(Items from a data source)
+++

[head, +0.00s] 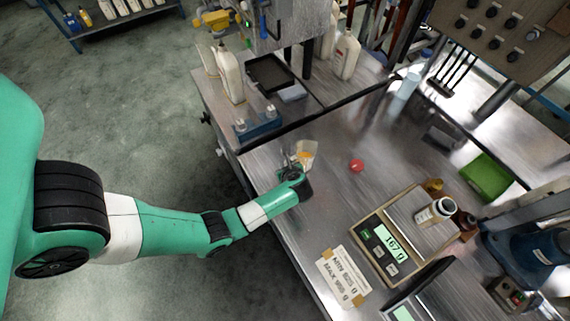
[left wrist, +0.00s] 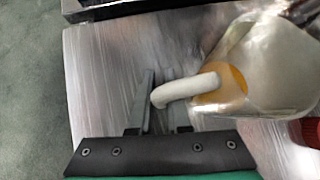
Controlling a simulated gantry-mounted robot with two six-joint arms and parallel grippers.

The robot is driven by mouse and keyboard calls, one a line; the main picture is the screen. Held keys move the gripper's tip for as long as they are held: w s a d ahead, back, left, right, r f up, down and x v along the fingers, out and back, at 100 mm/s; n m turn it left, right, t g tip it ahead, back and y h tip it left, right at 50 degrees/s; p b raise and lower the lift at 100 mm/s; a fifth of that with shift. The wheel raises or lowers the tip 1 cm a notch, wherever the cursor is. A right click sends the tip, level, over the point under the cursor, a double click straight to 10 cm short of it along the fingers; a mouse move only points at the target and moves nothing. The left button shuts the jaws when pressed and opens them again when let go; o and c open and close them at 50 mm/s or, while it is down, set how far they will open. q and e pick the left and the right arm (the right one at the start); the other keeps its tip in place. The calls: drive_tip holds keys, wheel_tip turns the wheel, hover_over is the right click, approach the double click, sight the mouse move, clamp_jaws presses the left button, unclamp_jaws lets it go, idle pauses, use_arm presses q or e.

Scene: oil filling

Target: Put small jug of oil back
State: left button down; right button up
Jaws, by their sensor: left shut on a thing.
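The small jug of oil (head: 308,153) is clear, with a little orange oil inside. It is at the left edge of the steel bench, beside my left gripper (head: 294,168). In the left wrist view, the jug (left wrist: 262,62) is to the right of the fingers, and its white handle (left wrist: 190,89) reaches between them. My left gripper (left wrist: 160,88) is shut on this handle. I cannot tell whether the jug touches the bench. My right gripper is not in view.
A white bottle (head: 436,212) stands on a scale (head: 384,250) reading 167 g. A red cap (head: 357,166) lies on the bench. A green tray (head: 487,177) is at the right. A raised black edge (head: 310,119) crosses behind the jug. The bench middle is mostly clear.

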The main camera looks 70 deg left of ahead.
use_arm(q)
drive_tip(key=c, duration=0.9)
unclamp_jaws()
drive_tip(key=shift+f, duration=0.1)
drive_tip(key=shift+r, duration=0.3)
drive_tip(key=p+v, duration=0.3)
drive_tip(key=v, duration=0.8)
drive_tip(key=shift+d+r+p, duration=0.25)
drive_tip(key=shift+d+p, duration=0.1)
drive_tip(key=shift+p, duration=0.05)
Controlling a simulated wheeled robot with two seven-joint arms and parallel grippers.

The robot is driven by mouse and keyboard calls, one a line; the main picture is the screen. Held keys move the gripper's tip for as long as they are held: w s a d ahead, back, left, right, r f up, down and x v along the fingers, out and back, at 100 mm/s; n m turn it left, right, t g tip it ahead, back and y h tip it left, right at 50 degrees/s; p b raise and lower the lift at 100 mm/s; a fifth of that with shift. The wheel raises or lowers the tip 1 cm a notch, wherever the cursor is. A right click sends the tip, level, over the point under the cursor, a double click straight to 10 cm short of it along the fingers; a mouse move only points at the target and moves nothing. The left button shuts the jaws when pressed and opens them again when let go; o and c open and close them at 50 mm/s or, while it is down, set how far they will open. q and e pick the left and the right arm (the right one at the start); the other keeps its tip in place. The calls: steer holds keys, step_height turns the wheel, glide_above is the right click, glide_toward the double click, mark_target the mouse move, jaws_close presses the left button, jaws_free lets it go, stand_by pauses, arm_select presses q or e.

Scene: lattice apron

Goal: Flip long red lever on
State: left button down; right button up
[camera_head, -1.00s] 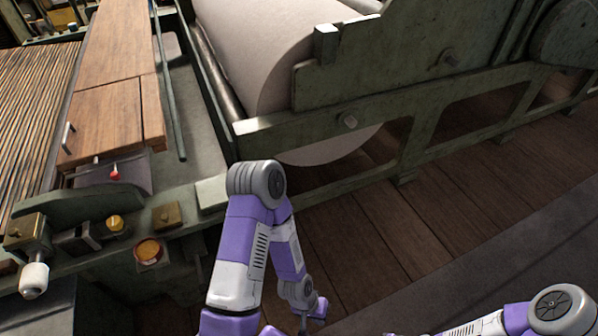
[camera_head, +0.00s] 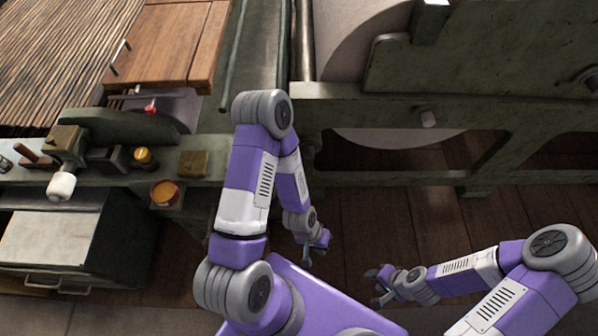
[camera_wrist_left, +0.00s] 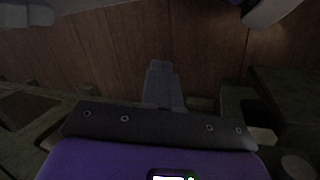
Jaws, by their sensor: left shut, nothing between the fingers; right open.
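A small red knob (camera_head: 151,110), which may be the end of the red lever, sits on a dark curved housing left of my left arm. How far its shaft extends is hard to tell. My left gripper (camera_head: 309,256) hangs low over the wooden floor in front of the machine, far to the right of the red knob. In the left wrist view its fingers (camera_wrist_left: 162,85) are together with nothing between them. My right gripper (camera_head: 378,293) is open and empty, low at the lower middle, well away from the knob.
A white-handled crank (camera_head: 61,186), a yellow button (camera_head: 144,157) and an orange-topped cup (camera_head: 164,192) line the green machine's front rail. A wooden box (camera_head: 173,45) stands behind the red knob. A grey cabinet (camera_head: 60,245) is at lower left. The floor (camera_head: 400,225) in front is open.

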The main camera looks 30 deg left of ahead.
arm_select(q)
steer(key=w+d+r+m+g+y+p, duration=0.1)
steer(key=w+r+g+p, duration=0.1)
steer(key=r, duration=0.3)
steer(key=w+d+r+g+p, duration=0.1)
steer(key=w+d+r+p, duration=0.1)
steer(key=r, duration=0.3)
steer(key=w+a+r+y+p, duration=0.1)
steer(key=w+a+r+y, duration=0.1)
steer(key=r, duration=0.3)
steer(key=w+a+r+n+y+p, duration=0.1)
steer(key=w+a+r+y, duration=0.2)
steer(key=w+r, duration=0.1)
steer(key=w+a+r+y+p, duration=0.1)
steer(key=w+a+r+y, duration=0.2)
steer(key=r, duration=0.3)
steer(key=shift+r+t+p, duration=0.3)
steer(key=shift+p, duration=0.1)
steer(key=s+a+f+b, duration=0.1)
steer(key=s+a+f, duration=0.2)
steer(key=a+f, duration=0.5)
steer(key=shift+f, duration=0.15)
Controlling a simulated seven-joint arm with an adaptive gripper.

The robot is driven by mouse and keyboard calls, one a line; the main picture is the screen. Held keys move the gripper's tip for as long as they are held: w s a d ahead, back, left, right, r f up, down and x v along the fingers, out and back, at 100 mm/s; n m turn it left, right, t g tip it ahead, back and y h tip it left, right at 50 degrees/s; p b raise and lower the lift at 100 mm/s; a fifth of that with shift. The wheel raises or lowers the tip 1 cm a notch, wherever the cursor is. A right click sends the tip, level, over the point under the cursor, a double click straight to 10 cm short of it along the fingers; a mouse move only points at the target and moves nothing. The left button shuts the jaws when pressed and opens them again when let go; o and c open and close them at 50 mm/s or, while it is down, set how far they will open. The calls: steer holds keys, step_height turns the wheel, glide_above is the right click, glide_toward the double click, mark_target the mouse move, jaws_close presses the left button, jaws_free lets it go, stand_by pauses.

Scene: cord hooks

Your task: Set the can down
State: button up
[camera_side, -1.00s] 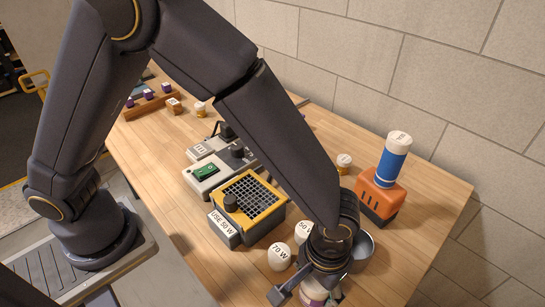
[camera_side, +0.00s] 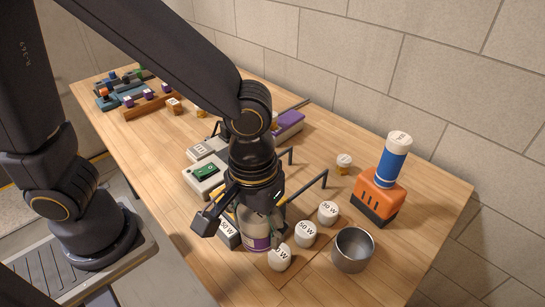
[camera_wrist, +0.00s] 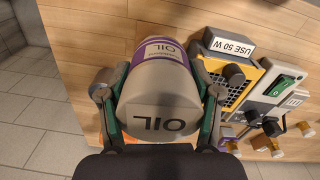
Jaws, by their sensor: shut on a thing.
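The can is grey with a purple band and reads OIL; it shows large in the wrist view (camera_wrist: 160,85) and, partly covered, in the side view (camera_side: 256,235). My gripper (camera_side: 250,212) is shut on the can, with a finger on either side of it in the wrist view (camera_wrist: 160,118). In the side view the can is in front of the yellow gridded device, beside the white knobs. I cannot tell whether its base touches the table.
A yellow gridded device (camera_wrist: 240,82) with a USE 50 W sign (camera_wrist: 229,43) is close by. White wattage-marked knobs (camera_side: 305,234), a metal cup (camera_side: 352,250) and an orange block (camera_side: 378,193) bearing a blue cylinder (camera_side: 390,165) stand to the right. Bare wood shows at front right.

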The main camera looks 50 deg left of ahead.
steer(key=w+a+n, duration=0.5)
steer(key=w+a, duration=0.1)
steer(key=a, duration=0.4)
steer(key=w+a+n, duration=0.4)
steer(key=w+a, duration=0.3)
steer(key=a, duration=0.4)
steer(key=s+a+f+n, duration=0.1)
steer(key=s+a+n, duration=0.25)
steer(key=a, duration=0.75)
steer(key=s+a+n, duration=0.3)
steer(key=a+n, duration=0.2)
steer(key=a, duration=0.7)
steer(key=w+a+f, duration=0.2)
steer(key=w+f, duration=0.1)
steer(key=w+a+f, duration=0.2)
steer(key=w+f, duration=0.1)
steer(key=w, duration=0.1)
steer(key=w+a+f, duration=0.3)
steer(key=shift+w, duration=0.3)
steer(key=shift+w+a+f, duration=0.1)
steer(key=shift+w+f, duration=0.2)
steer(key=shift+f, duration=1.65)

+++

EXERCISE DETAILS → From the material above, reproduce only what runs from the line holding "Goal: Flip long red lever on" down to the line holding "[camera_wrist_left, +0.00s]", both included, pictures excluded.

TASK OUTPUT →
Goal: Flip long red lever on
State: left button down; right button up
[camera_head, -1.00s] 
[camera_head, +0.00s] 
[camera_wrist_left, +0.00s] 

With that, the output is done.